For details of the configuration parameter see
SageMaker.Client.create_hyper_parameter_tuning_job()
aws_conn_id (str) – The AWS connection ID to use.
wait_for_completion (bool) – Set to True to wait until the tuning job finishes.
check_interval (int) – If wait is set to True, the time interval, in seconds, that this operation waits to check the status of the tuning job.
max_ingestion_time (int | None) – If wait is set to True, the operation fails if the tuning job doesn’t finish within max_ingestion_time seconds. If you set this parameter to None, the operation does not timeout.
- Return Dict
Returns The ARN of the tuning job created in Amazon SageMaker.

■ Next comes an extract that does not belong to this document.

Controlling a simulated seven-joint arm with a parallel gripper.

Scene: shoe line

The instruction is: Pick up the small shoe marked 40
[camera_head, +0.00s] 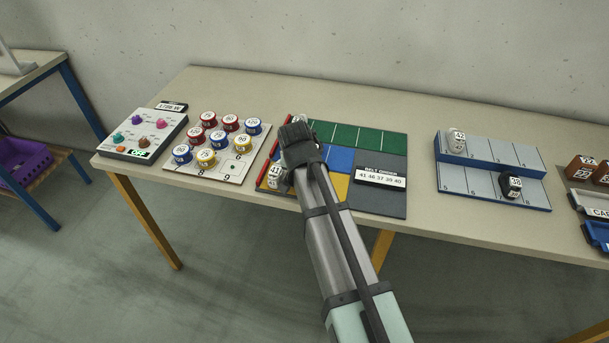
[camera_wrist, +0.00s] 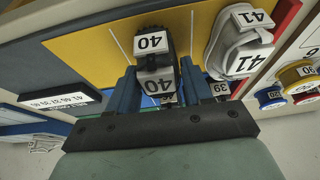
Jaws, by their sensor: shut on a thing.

- class airflow.providers.amazon.aws.operators.sagemaker.SageMakerModelOperator(*, config, aws_conn_id=DEFAULT_CONN_ID, **kwargs)[source]¶
Bases:
SageMakerBaseOperator
Creates a model in Amazon SageMaker. In the request, you name the model and describe a primary container. For the primary container, you specify the Docker image that contains inference code, artifacts (from prior training), and a custom environment map that the inference code uses when you deploy the model for predictions.
See also
For more information on how to use this operator, take a look at the guide: Create an Amazon SageMaker model
- Parameters
config (dict) –
The configuration necessary to create a model.

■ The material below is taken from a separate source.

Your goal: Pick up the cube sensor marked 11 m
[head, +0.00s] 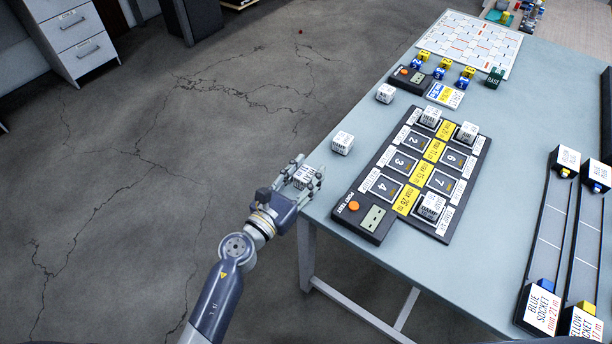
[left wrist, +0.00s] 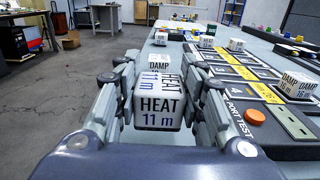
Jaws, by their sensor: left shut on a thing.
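The white cube sensor marked HEAT 11 m (left wrist: 157,108) is between the fingers of my left gripper (left wrist: 157,112) in the left wrist view. In the head view my left gripper (head: 304,176) is shut on this cube (head: 303,177) at the table's left edge. I cannot tell whether the cube touches the table. A cube marked DAMP (left wrist: 159,62) stands just beyond it; it is likely the cube (head: 342,143) in the head view. Another white cube (head: 386,93) stands farther back. My right gripper is not in view.
A dark numbered board (head: 376,162) with a PORT TEST box and orange button (head: 354,206) lies just right of my left gripper. Several white cubes stand on it, one at its front (head: 431,207). Two dark rails (head: 549,230) lie at the right. Bare tabletop (head: 470,265) lies between.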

For details of the configuration parameter see
SageMaker.Client.create_model()
aws_conn_id (str) – The AWS connection ID to use.
- Return Dict
Returns The ARN of the model created in Amazon SageMaker.
- class airflow.providers.amazon.aws.operators.sagemaker.SageMakerTrainingOperator(*, config, aws_conn_id=DEFAULT_CONN_ID, wait_for_completion=True, print_log=True, check_interval=CHECK_INTERVAL_SECOND, max_ingestion_time=None, check_if_job_exists=True, action_if_job_exists='increment', **kwargs)[source]¶
Bases:
SageMakerBaseOperator
Starts a model training job. After training completes, Amazon SageMaker saves the resulting model artifacts to an Amazon S3 location that you specify.
See also
For more information on how to use this operator, take a look at the guide: Create an Amazon SageMaker training job
- Parameters
config (dict) –
The configuration necessary to start a training job (templated).

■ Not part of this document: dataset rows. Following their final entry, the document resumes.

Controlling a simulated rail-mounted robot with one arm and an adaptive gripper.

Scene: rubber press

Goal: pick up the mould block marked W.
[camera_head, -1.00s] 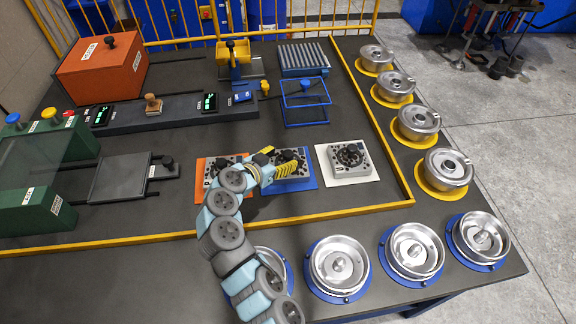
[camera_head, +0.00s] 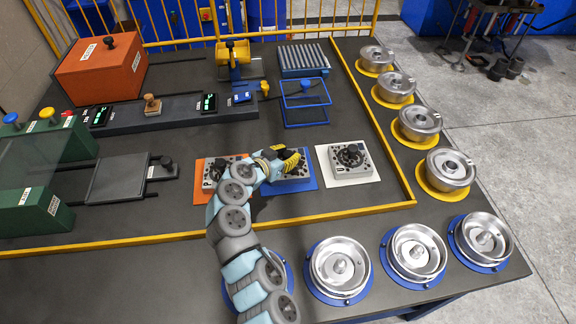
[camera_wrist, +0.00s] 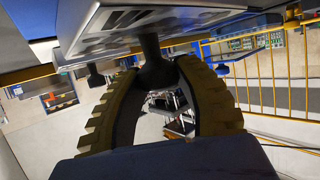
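The grey mould block (camera_head: 294,164) on the blue mat (camera_head: 310,183) is the middle one of three, partly hidden by my gripper. My gripper (camera_head: 284,158) reaches it from the left. In the wrist view, the block (camera_wrist: 160,22) fills the top, upside down, with part of a dark letter on its side that fits an inverted W. Its dark knob (camera_wrist: 156,70) sits between the tips of my two yellow-and-black fingers (camera_wrist: 160,68). Both tips seem to touch the knob, so the gripper looks shut on it. The block appears to rest on its mat.
Similar blocks lie on the orange mat (camera_head: 201,194) to the left and the white mat (camera_head: 346,177) to the right. A blue wire frame (camera_head: 305,103) stands behind. A yellow rail (camera_head: 330,212) runs in front, with round metal pots (camera_head: 338,268) beyond it.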

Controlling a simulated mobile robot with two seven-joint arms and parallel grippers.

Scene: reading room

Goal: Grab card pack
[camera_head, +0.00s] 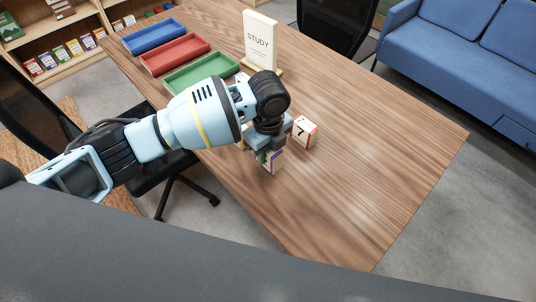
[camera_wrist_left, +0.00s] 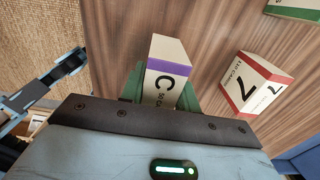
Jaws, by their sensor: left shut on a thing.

For details of the configuration parameter see
SageMaker.Client.create_training_job()
aws_conn_id (str) – The AWS connection ID to use.
wait_for_completion (bool) – If wait is set to True, the time interval, in seconds, that the operation waits to check the status of the training job.
print_log (bool) – if the operator should print the cloudwatch log during training
check_interval (int) – if wait is set to be true, this is the time interval in seconds which the operator will check the status of the training job
max_ingestion_time (int | None) – If wait is set to True, the operation fails if the training job doesn’t finish within max_ingestion_time seconds. If you set this parameter to None, the operation does not timeout.
check_if_job_exists (bool) – If set to true, then the operator will check whether a training job already exists for the name in the config.
action_if_job_exists (str) – Behaviour if the job name already exists. Possible options are “increment” (default) and “fail”. This is only relevant if check_if_job_exists is True.
- Return Dict
Returns The ARN of the training job created in Amazon SageMaker.
- class airflow.providers.amazon.aws.operators.sagemaker.SageMakerDeleteModelOperator(*, config, aws_conn_id=DEFAULT_CONN_ID, **kwargs)[source]¶
Bases:
SageMakerBaseOperator
Deletes a SageMaker model.
See also
For more information on how to use this operator, take a look at the guide: Delete an Amazon SageMaker model
- Parameters
config (dict) – The configuration necessary to delete the model. For details of the configuration parameter see
SageMaker.Client.delete_model()
aws_conn_id (str) – The AWS connection ID to use.